Да, народ наш груб, хотя и далеко не весь! — не весь, в этом я клянусь уже как свидетель, потому что я видел народ наш и знаю его, жил с ним довольно лет, спал с ним и сам «к злодеям причтен был», работал с ним настоящей мозольной работой, в то время, как другие... решали на лекциях и в отделении журнальных фельетонов, что народ наш «образа звериного и пе­чати его». Не говорите же мне, что я не знаю народа! Я его знаю: от него я принял вновь в мою душу Христа, Которого узнал в ро­дительском доме еще ребенком и Которого утратил было, когда преобразился в свою очередь в «европейского либерала»... Но пусть, все-таки пусть в нашем народе зверство и грех, но вот что в нем есть неоспоримо: это именно то, что он, в своем целом, по крайней мере, (и не в идеале только, а в самой заправской действи­тельности), никогда не принимает, не примет и не захочет принять своего греха за правду! Он согрешит, но всегда скажет, рано ли, поздно ли: я сделал неправду. Если согрешивший не скажет, то другой за него скажет,, и правда будет восполнена. Грех есть смрад, и смрад пройдет, когда воссияет солнце вполне. Грех есть дело преходящее, а Христос — вечное. Народ грешит и пакостится еже­дневно, но в лучшие минуты, во Христовы минуты, он никогда в правде не ошибется. То именно и важно, во что народ верит, как в свою правду, во что её полагает, что ставит своим лучшим жела­нием, что возлюбил, чего просит у Бога, о чем молитвенно плачет. А идеал народа — Христос. А с Христом, конечно, и просвещение, и в высшие, роковые минуты свой народ наш всегда решает и ре­шал всякое общее, всенародное дело свое по христиански.

(За 1880 г. Глава III. Том Ш, стр. 604-606).

225

 

Освобождение народа с землей — победа народных начал.

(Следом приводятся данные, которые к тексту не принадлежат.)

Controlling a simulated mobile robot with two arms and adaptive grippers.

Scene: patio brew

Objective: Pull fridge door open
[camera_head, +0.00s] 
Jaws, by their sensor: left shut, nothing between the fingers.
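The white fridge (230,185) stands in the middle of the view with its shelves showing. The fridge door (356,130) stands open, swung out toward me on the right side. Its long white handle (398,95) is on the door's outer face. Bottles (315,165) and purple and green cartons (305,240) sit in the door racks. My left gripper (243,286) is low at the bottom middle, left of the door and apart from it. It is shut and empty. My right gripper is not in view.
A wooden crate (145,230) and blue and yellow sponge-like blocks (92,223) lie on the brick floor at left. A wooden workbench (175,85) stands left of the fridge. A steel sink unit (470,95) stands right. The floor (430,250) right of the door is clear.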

Освободили мы народ с землей не потому, что стали культурны­ми европейцами, а потому, что сознали в себе русских людей с Царем во главе, точь в точь как мечтал сорок лет тому назад по­мещик Пушкин, проклявший в ту именно эпоху свое европейское воспитание и обратившийся к народным началам. Во имя этих-то народных начал и освобожден был русский народ с землею, а не потому, что так научила Европа; напротив, именно потому, что все мы вдруг, в первый раз, решились преклониться перед народной правдой. Это был не только великий момент русской жизни, в кото­ром русские культурные люди в первый раз решились поступить своеобразно, но и пророческий момент русской истории...

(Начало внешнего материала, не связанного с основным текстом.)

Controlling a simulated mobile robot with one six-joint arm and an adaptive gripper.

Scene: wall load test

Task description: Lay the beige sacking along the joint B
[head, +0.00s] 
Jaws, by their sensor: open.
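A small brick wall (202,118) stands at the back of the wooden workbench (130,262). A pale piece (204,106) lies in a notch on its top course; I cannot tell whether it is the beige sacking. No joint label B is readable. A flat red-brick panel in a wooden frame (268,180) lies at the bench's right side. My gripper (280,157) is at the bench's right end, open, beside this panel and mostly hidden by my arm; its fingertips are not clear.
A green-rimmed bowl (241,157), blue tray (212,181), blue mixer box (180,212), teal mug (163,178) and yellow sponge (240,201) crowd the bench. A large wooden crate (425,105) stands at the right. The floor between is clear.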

(За 1876 г. Глава 1-я. Том II, стр. 192).

Русская душа Западников.

Не сказалась ли... в примыкании к крайней левой, а в сущности к отрицателям Европы... протестующая русская душа, которой ев­ропейская культура была всегда, с самого Петра, ненавистна и во многом, слишком во многом, оказывалась чуждой русской душе?

...Именно самые ярые-то западники наши, именно борцы-то за реформу и становились в то же время отрицателями Европы, стано­вились в ряды крайней левой...

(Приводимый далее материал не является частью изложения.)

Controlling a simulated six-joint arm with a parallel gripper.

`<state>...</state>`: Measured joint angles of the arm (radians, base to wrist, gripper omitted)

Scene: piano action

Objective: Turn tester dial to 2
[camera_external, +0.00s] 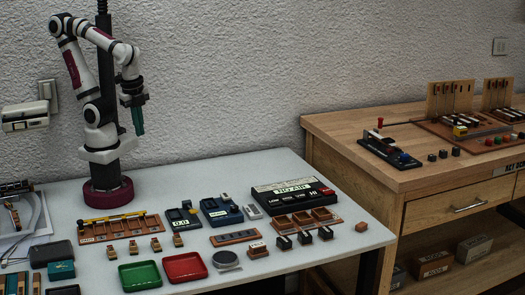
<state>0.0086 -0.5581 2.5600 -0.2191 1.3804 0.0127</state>
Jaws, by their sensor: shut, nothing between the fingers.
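My gripper (139,132) hangs high above the back of the white table, with its green fingers pointing down. It is shut, empty and well apart from everything on the table. No device is clearly marked as the tester, and no dial setting can be read. A black box (292,197) with a white label panel reading "NO AIR" lies at the back right of the table. A blue device with a small display (221,211) and a dark device reading "0.0" (182,217) stand left of it.
A green tray (140,275) and a red tray (185,267) lie at the front. A wooden rack (119,228) and several small blocks surround the devices. A wooden bench (409,181) stands at the right with more devices. The table's back middle is clear.

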И что же, вышло так, что тем самым и обозначили себя самыми ревностными русскими, борцами за Русь и русский дух, чему, ко­нечно, если бы им в свое время разъяснить это, — или рассмеялись или ужаснулись...

Белинский — боец за русскую правду.

Белинский, например, страстно увлекавшийся по натуре своей человек, примкнул, чуть не из первых русских, прямо к европей­ским социалистам, отрицавшим уже весь порядок европейской ци­вилизации, а между тем, у нас, в русской литературе, воевал с славянофилами без конца, повидимому, совсем за противополож­ное. Как удивился бы он, если бы те же славянофилы сказали ему тогда, что он-то и есть самый крайний боец за русскую правду, за русскую особь, за русское начало — именно за все то, что он отрицал в России для Европы, считал басней; мало того: если бы доказали ему, что в некотором смысле он-то и есть по настоящему консерватор, — и именно потому, что в Европе он социалист и ре­волюционер? Да и в самом деле оно ведь почти так и было.

Западники и славянофилы. Великое недоразумение, с обоих сторон.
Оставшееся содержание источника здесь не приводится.